§ DIRECTION
Exactly the lines from the one containing "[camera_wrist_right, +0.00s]" through the one containing "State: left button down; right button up" are to be returned, please, without any pictures.

§ RAW DATA
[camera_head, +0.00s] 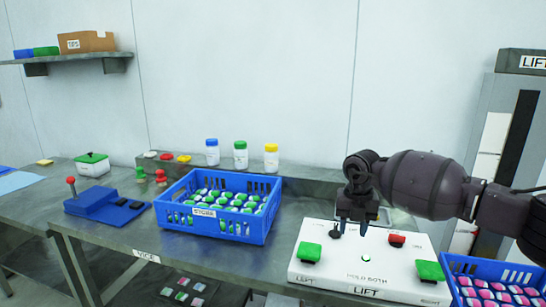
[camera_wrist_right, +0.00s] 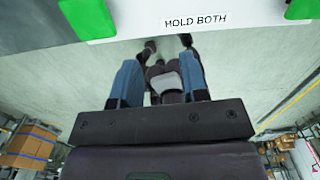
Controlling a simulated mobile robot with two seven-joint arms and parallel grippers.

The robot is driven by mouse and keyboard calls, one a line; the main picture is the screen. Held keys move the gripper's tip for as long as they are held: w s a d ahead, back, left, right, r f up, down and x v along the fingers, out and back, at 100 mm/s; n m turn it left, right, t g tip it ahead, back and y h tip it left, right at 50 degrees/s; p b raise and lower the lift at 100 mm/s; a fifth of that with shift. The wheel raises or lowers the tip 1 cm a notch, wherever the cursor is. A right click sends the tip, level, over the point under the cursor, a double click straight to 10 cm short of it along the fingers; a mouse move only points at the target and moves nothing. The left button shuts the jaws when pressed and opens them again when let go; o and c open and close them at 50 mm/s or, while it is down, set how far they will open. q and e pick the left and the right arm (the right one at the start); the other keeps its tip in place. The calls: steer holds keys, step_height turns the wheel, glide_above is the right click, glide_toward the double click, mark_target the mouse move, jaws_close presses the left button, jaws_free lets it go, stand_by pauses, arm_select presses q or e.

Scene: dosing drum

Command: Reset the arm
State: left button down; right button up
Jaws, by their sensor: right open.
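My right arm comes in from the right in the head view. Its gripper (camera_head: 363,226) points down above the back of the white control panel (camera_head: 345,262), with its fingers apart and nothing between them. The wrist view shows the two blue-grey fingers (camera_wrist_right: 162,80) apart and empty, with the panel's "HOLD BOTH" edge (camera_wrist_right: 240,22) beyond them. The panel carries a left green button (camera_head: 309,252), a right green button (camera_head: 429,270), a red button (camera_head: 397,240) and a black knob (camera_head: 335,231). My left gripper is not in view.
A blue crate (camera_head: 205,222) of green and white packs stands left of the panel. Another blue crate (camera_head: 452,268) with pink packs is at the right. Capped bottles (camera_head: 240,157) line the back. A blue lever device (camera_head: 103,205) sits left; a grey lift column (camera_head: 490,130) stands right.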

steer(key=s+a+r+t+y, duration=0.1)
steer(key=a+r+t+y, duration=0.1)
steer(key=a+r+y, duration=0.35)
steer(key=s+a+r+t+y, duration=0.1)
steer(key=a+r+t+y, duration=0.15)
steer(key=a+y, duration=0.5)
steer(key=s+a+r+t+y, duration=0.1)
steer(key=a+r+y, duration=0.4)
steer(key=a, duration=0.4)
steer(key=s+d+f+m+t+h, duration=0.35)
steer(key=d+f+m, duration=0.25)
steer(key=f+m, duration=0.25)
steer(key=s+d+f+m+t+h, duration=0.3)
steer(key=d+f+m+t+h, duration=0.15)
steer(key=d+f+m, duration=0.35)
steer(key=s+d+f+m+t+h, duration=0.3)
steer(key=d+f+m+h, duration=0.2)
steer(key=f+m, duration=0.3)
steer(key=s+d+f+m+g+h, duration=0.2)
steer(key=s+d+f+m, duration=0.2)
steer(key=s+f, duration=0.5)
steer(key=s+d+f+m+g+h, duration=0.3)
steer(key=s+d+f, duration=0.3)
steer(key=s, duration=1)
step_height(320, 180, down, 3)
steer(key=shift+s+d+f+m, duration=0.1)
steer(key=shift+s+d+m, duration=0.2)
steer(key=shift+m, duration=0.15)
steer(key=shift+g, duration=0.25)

§ THE COMPLETED TASK
[camera_wrist_right, +0.00s] 
Controlling a simulated mobile robot with two seven-joint arms and parallel grippers.

The robot is driven by mouse and keyboard calls, one a line; the main picture is the screen. Held keys move the gripper's tip for as long as they are held: w s a d ahead, back, left, right, r f up, down and x v along the fingers, out and back, at 100 mm/s; n m turn it left, right, t g tip it ahead, back and y h tip it left, right at 50 degrees/s; p b raise and lower the lift at 100 mm/s; a fifth of that with shift. The wheel raises or lowers the tip 1 cm a notch, wherever the cursor is. A right click sends the tip, level, over the point under the cursor, a double click straight to 10 cm short of it along the fingers; a mouse move only points at the target and moves nothing. The left button shuts the jaws when pressed and opens them again when let go; o and c open and close them at 50 mm/s or, while it is down, set how far they will open. q and e pick the left and the right arm (the right one at the start); the other keeps its tip in place. The calls: steer holds keys, step_height turns the wheel, glide_above is the right click, glide_toward the double click, mark_target the mouse move, jaws_close presses the left button, jaws_free lets it go, stand_by pauses, arm_select presses q or e.

Scene: dosing drum

Command: Reset the arm
State: left button down; right button up

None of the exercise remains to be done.